● **YOUR INSTRUCTIONS**
Copy out each line of the data holding "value".

-------

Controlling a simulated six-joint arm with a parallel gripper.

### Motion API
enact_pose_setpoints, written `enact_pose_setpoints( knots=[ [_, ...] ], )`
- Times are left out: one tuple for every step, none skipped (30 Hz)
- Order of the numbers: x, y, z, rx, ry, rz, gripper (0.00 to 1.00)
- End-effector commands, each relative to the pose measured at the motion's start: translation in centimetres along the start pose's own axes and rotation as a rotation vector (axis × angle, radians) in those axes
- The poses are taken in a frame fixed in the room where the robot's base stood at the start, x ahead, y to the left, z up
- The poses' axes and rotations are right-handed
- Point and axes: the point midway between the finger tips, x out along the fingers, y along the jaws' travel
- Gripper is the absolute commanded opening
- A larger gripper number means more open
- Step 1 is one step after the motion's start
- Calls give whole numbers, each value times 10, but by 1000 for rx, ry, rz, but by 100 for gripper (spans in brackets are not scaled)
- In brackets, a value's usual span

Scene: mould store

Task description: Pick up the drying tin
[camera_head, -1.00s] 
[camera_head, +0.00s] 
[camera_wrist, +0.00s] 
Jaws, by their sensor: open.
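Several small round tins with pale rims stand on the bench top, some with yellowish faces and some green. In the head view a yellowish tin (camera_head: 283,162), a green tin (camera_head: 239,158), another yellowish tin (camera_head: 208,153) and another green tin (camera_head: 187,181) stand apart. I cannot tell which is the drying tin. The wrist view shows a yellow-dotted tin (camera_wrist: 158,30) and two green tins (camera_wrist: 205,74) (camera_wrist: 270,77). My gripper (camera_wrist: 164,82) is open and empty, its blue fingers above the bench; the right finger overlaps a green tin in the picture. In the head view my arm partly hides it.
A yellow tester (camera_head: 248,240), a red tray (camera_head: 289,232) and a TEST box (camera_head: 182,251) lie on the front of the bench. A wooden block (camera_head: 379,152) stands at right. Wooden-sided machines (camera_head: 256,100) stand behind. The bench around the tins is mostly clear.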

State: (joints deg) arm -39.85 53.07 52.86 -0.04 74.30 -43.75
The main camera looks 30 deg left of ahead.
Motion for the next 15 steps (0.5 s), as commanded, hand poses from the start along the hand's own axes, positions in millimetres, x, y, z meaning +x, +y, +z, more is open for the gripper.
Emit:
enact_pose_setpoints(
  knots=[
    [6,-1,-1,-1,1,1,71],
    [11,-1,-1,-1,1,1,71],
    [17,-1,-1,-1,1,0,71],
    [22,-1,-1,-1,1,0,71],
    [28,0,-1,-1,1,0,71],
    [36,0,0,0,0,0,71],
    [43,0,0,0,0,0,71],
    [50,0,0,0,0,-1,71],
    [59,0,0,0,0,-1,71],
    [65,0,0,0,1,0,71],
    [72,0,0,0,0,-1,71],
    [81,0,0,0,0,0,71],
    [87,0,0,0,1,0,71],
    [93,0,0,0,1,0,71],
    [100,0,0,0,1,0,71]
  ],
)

-------

● **REPLY**
- Calls give whole numbers, each value times 10, but by 1000 for rx, ry, rz, but by 100 for gripper (spans in brackets are not scaled)
- In brackets, a value's usual span

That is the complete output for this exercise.